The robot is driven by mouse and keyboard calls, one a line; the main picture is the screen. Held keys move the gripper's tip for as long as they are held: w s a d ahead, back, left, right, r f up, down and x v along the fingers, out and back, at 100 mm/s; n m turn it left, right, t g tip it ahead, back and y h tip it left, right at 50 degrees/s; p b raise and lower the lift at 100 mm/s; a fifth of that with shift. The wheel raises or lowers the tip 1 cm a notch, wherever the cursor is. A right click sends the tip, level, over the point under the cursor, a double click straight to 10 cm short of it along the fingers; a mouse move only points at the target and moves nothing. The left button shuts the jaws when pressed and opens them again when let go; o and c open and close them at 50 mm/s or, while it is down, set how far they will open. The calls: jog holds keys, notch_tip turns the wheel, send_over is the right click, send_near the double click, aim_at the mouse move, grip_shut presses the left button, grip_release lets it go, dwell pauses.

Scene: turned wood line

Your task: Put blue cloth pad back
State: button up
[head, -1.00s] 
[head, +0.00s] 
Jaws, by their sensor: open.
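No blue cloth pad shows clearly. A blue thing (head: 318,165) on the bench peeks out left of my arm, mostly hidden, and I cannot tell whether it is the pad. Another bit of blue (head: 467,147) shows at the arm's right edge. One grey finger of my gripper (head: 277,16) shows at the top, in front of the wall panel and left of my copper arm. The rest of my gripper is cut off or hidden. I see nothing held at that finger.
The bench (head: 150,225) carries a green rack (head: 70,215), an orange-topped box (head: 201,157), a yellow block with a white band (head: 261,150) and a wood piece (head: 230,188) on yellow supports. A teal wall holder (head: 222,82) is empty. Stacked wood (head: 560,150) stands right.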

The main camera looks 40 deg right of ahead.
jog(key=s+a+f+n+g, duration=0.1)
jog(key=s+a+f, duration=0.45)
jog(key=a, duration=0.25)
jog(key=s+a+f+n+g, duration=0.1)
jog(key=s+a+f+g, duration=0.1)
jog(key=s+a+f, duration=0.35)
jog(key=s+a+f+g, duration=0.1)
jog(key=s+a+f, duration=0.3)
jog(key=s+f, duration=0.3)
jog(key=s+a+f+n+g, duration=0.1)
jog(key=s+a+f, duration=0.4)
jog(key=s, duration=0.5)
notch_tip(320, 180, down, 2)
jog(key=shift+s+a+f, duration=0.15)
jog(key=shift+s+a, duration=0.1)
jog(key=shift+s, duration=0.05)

================

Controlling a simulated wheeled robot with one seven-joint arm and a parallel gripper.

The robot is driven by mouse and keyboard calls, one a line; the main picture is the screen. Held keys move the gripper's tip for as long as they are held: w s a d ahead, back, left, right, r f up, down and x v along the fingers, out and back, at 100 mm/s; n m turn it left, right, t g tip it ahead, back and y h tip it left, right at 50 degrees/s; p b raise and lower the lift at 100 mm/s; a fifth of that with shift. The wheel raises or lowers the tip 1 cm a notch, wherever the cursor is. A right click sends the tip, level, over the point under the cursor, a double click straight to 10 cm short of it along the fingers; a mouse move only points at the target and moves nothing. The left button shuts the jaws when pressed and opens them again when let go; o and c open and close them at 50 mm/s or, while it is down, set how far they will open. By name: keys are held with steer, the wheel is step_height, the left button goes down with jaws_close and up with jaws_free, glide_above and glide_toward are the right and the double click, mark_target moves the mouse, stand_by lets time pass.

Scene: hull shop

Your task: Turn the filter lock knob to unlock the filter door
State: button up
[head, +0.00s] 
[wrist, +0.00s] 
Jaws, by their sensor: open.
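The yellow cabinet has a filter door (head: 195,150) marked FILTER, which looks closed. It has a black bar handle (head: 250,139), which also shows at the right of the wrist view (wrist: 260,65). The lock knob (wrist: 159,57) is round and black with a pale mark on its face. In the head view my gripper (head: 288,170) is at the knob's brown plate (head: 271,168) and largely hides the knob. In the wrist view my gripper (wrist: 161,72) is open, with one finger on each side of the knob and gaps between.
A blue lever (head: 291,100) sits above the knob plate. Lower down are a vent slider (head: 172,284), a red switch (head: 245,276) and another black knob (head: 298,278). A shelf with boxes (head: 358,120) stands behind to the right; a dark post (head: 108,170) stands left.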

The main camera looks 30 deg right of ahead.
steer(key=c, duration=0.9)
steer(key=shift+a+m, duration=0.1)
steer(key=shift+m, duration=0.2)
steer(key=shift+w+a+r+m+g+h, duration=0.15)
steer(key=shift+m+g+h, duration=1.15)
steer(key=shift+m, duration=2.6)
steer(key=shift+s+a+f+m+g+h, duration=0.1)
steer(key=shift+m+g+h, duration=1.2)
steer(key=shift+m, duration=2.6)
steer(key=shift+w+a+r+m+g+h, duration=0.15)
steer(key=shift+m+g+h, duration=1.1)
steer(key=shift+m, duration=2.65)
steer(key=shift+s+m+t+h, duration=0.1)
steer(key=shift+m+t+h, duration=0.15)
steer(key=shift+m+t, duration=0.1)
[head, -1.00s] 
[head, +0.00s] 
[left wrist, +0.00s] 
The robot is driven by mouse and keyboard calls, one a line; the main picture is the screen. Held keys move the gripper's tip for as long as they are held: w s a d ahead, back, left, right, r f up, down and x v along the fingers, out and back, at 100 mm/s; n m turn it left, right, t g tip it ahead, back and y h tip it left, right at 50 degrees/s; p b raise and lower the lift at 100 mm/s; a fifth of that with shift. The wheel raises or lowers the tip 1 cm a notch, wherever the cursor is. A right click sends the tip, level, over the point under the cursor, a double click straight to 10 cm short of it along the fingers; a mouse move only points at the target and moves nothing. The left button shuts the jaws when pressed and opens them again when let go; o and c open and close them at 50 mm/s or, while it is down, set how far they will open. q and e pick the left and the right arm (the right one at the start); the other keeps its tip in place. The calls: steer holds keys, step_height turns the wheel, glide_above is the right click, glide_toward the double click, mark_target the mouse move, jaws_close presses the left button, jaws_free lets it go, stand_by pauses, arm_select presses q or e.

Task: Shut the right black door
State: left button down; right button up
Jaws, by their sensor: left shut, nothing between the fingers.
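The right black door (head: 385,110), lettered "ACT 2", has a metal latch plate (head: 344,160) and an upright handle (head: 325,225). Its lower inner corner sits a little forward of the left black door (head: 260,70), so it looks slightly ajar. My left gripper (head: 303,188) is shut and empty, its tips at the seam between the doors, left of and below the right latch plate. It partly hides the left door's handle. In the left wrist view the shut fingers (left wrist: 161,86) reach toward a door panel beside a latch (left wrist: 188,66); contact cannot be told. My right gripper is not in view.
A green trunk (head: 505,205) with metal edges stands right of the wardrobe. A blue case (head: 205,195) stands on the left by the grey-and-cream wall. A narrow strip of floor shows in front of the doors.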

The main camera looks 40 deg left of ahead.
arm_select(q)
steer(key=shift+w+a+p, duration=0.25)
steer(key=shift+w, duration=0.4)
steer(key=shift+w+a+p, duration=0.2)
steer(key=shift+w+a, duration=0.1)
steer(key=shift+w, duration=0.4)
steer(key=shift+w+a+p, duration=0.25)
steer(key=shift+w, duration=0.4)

================

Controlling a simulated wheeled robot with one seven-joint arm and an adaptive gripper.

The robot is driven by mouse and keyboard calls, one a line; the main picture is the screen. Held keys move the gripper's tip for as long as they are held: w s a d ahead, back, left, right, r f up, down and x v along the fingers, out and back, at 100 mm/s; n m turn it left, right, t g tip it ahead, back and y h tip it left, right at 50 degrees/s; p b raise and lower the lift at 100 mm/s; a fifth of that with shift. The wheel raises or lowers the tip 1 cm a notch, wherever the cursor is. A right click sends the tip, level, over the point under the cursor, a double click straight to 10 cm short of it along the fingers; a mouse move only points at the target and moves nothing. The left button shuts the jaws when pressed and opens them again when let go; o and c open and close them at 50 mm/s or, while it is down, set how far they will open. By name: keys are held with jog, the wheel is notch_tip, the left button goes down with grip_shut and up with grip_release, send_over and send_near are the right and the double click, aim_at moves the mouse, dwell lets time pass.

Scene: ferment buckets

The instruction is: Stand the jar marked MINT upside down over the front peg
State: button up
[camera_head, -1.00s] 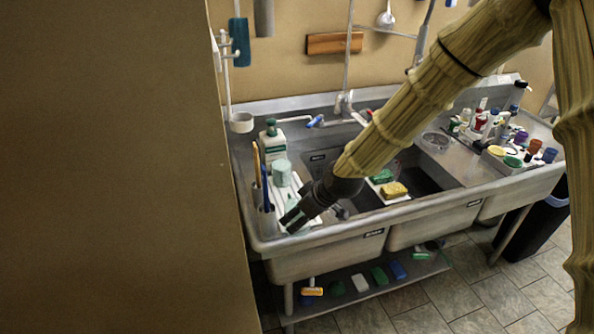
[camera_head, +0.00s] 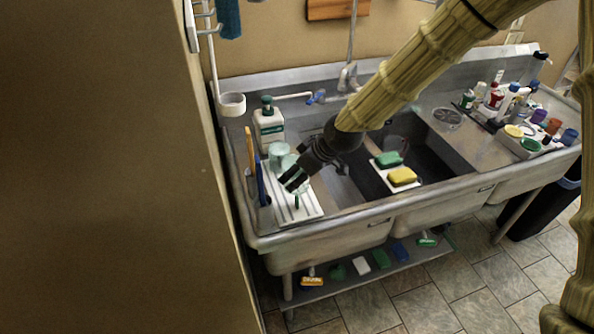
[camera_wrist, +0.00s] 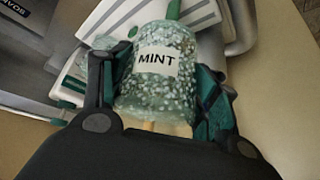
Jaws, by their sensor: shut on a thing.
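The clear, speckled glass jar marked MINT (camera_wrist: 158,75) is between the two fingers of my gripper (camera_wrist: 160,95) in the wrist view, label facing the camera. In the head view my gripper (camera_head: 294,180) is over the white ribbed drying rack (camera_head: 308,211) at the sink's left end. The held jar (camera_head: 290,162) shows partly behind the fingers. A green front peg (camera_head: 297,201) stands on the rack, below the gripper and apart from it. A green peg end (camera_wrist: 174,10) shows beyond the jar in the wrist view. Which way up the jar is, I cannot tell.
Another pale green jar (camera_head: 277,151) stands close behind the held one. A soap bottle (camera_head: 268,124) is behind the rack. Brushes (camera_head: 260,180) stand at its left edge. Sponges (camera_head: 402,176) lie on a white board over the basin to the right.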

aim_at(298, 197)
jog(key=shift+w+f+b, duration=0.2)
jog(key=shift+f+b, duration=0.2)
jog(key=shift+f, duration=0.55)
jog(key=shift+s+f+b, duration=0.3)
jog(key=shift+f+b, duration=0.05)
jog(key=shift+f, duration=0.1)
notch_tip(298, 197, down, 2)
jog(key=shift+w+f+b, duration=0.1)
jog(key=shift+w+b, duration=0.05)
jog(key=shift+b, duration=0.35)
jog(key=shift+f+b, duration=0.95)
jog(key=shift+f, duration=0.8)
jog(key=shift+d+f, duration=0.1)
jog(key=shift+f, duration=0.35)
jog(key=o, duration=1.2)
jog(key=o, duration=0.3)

================

**WHAT THIS TASK INVOLVES:**
Gather each line in these records that contains the string "wheeled".

**TASK RESPONSE:**
Controlling a simulated wheeled robot with one seven-joint arm and a parallel gripper.
Controlling a simulated wheeled robot with one seven-joint arm and an adaptive gripper.

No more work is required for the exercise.